_Objective_.
Reproduce all of the material word for word.

_Given records_.
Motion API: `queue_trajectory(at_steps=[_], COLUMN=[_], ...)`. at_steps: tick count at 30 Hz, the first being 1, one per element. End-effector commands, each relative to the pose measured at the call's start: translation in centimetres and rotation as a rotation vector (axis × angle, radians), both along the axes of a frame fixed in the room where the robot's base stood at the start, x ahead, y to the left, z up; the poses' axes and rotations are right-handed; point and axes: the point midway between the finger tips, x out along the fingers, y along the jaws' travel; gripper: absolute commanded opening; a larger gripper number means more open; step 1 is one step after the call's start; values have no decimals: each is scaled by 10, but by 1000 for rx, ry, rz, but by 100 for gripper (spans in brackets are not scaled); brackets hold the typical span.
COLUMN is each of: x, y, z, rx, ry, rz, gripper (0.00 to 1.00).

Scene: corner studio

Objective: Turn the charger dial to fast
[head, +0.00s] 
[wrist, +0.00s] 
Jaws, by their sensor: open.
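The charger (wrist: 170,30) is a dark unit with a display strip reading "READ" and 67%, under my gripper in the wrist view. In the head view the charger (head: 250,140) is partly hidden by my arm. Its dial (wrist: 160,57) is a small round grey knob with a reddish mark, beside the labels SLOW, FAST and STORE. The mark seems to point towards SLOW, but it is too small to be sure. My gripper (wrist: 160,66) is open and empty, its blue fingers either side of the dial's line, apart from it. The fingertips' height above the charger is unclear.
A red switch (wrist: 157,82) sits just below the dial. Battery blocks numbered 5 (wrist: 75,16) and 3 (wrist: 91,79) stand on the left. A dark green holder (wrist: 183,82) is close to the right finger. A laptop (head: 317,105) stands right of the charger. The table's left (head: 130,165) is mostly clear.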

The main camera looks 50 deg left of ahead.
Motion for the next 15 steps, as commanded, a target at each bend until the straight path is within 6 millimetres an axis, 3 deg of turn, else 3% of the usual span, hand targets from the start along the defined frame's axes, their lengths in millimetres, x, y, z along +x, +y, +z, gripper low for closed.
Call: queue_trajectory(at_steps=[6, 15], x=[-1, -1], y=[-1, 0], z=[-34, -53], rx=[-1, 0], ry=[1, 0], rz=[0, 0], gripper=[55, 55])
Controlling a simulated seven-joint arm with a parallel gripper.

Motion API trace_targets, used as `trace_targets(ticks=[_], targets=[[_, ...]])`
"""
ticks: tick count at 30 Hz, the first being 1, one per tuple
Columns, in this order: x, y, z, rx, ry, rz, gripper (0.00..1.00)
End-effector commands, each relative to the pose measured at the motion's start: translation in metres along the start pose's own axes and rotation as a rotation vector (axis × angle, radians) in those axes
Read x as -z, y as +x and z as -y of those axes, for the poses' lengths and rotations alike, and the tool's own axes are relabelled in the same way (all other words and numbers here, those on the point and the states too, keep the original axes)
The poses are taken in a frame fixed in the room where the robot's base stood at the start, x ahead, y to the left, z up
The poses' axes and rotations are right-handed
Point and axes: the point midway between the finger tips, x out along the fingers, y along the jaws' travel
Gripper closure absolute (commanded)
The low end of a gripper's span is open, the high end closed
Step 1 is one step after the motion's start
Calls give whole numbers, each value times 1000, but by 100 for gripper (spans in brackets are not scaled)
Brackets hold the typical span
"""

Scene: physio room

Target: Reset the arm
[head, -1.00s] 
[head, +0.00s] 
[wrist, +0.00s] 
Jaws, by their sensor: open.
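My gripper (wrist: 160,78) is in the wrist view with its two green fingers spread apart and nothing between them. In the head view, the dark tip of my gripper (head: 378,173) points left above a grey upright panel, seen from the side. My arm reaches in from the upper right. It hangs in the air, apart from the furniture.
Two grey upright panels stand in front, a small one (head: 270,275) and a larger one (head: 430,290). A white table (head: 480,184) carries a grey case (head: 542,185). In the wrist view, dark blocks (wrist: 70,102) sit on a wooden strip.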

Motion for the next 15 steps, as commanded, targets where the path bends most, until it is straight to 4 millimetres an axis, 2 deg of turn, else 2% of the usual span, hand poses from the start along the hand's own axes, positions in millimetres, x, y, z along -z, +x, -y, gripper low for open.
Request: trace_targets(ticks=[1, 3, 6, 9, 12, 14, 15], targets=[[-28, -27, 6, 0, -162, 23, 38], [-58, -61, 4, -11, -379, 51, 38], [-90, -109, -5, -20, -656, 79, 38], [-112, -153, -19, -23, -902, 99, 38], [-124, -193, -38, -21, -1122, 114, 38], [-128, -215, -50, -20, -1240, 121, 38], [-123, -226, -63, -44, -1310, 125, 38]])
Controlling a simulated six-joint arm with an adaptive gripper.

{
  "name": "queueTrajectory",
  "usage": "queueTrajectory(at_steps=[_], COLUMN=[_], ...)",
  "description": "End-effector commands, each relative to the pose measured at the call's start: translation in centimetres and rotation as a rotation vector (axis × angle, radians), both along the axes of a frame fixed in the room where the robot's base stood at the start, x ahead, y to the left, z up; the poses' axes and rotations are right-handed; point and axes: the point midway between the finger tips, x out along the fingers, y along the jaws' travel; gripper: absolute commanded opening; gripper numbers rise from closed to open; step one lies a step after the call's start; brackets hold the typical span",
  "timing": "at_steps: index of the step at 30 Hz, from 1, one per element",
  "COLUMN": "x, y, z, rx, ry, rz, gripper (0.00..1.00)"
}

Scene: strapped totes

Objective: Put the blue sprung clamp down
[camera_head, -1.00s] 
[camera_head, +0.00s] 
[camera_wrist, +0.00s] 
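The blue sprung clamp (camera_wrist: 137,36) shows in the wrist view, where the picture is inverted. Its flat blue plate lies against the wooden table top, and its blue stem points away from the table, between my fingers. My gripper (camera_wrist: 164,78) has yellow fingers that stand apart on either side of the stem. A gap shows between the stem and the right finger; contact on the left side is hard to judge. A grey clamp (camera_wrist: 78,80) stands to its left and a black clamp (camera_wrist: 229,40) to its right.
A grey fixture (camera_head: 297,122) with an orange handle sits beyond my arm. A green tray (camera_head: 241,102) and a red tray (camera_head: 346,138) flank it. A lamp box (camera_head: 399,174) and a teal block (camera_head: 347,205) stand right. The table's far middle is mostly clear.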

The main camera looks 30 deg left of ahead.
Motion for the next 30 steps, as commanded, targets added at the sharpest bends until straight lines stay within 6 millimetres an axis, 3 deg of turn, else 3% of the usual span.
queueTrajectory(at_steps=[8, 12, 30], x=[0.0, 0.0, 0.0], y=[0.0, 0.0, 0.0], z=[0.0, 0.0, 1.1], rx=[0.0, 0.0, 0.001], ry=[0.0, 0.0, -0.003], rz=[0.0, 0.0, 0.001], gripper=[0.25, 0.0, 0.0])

_Reply to the exercise_.
Motion API: `queue_trajectory(at_steps=[_], COLUMN=[_], ...)`. at_steps: tick count at 30 Hz, the first being 1, one per element. End-effector commands, each relative to the pose measured at the call's start: translation in centimetres and rotation as a rotation vector (axis × angle, radians), both along the axes of a frame fixed in the room where the robot's base stood at the start, x ahead, y to the left, z up; the poses' axes and rotations are right-handed; point and axes: the point midway between the finger tips, x out along the fingers, y along the jaws' travel; gripper: absolute commanded opening; a larger gripper number means more open; step 1 is one step after the call's start; values have no decimals: each is scaled by 10, but by 1000 for rx, ry, rz, but by 100 for gripper (spans in brackets are not scaled); brackets hold the typical span.
COLUMN is each of: x, y, z, rx, ry, rz, gripper (0.00 to 1.00).

Scene: corner studio

Objective: Turn the charger dial to fast
[head, +0.00s] 
[wrist, +0.00s] 
Jaws, by their sensor: open.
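The charger (wrist: 170,30) is a dark unit with a display strip reading "READ" and 67%, under my gripper in the wrist view. In the head view the charger (head: 250,140) is partly hidden by my arm. Its dial (wrist: 160,57) is a small round grey knob with a reddish mark, beside the labels SLOW, FAST and STORE. The mark seems to point towards SLOW, but it is too small to be sure. My gripper (wrist: 160,66) is open and empty, its blue fingers either side of the dial's line, apart from it. The fingertips' height above the charger is unclear.
A red switch (wrist: 157,82) sits just below the dial. Battery blocks numbered 5 (wrist: 75,16) and 3 (wrist: 91,79) stand on the left. A dark green holder (wrist: 183,82) is close to the right finger. A laptop (head: 317,105) stands right of the charger. The table's left (head: 130,165) is mostly clear.

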The main camera looks 50 deg left of ahead.
Motion for the next 15 steps, as commanded, a target at each bend until the straight path is within 6 millimetres an axis, 3 deg of turn, else 3% of the usual span, hand targets from the start along the defined frame's axes, their lengths in millimetres, x, y, z along +x, +y, +z, gripper low for closed.
Call: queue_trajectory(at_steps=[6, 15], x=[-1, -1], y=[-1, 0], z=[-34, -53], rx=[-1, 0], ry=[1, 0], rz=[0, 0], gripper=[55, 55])
Controlling a simulated seven-joint arm with a parallel gripper.

Motion API trace_targets, used as `trace_targets(ticks=[_], targets=[[_, ...]])`
"""
ticks: tick count at 30 Hz, the first being 1, one per tuple
Columns, in this order: x, y, z, rx, ry, rz, gripper (0.00..1.00)
End-effector commands, each relative to the pose measured at the motion's start: translation in metres along the start pose's own axes and rotation as a rotation vector (axis × angle, radians) in those axes
Read x as -z, y as +x and z as -y of those axes, for the poses' lengths and rotations alike, and the tool's own axes are relabelled in the same way (all other words and numbers here, those on the point and the states too, keep the original axes)
The poses are taken in a frame fixed in the room where the robot's base stood at the start, x ahead, y to the left, z up
The poses' axes and rotations are right-handed
Point and axes: the point midway between the finger tips, x out along the fingers, y along the jaws' travel
Gripper closure absolute (commanded)
The low end of a gripper's span is open, the high end closed
Step 1 is one step after the motion's start
Calls give whole numbers, each value times 1000, but by 100 for gripper (spans in brackets are not scaled)
Brackets hold the typical span
"""

Scene: physio room

Target: Reset the arm
[head, -1.00s] 
[head, +0.00s] 
[wrist, +0.00s] 
Jaws, by their sensor: open.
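My gripper (wrist: 160,78) is in the wrist view with its two green fingers spread apart and nothing between them. In the head view, the dark tip of my gripper (head: 378,173) points left above a grey upright panel, seen from the side. My arm reaches in from the upper right. It hangs in the air, apart from the furniture.
Two grey upright panels stand in front, a small one (head: 270,275) and a larger one (head: 430,290). A white table (head: 480,184) carries a grey case (head: 542,185). In the wrist view, dark blocks (wrist: 70,102) sit on a wooden strip.

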Motion for the next 15 steps, as commanded, targets where the path bends most, until it is straight to 4 millimetres an axis, 2 deg of turn, else 2% of the usual span, hand poses from the start along the hand's own axes, positions in millimetres, x, y, z along -z, +x, -y, gripper low for open.
Request: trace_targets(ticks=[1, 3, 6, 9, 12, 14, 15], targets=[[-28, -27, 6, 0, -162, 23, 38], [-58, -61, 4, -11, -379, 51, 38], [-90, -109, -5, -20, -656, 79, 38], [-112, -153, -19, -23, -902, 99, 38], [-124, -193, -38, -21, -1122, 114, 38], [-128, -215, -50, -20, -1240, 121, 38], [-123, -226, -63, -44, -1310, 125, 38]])
Controlling a simulated six-joint arm with an adaptive gripper.

{
  "name": "queueTrajectory",
  "usage": "queueTrajectory(at_steps=[_], COLUMN=[_], ...)",
  "description": "End-effector commands, each relative to the pose measured at the call's start: translation in centimetres and rotation as a rotation vector (axis × angle, radians), both along the axes of a frame fixed in the room where the robot's base stood at the start, x ahead, y to the left, z up; the poses' axes and rotations are right-handed; point and axes: the point midway between the finger tips, x out along the fingers, y along the jaws' travel; gripper: absolute commanded opening; gripper numbers rise from closed to open; step one lies a step after the call's start; brackets hold the typical span",
  "timing": "at_steps: index of the step at 30 Hz, from 1, one per element",
  "COLUMN": "x, y, z, rx, ry, rz, gripper (0.00..1.00)"
}

Scene: strapped totes

Objective: Put the blue sprung clamp down
[camera_head, -1.00s] 
[camera_head, +0.00s] 
[camera_wrist, +0.00s] 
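The blue sprung clamp (camera_wrist: 137,36) shows in the wrist view, where the picture is inverted. Its flat blue plate lies against the wooden table top, and its blue stem points away from the table, between my fingers. My gripper (camera_wrist: 164,78) has yellow fingers that stand apart on either side of the stem. A gap shows between the stem and the right finger; contact on the left side is hard to judge. A grey clamp (camera_wrist: 78,80) stands to its left and a black clamp (camera_wrist: 229,40) to its right.
A grey fixture (camera_head: 297,122) with an orange handle sits beyond my arm. A green tray (camera_head: 241,102) and a red tray (camera_head: 346,138) flank it. A lamp box (camera_head: 399,174) and a teal block (camera_head: 347,205) stand right. The table's far middle is mostly clear.

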The main camera looks 30 deg left of ahead.
Motion for the next 30 steps, as commanded, targets added at the sharpest bends until straight lines stay within 6 millimetres an axis, 3 deg of turn, else 3% of the usual span.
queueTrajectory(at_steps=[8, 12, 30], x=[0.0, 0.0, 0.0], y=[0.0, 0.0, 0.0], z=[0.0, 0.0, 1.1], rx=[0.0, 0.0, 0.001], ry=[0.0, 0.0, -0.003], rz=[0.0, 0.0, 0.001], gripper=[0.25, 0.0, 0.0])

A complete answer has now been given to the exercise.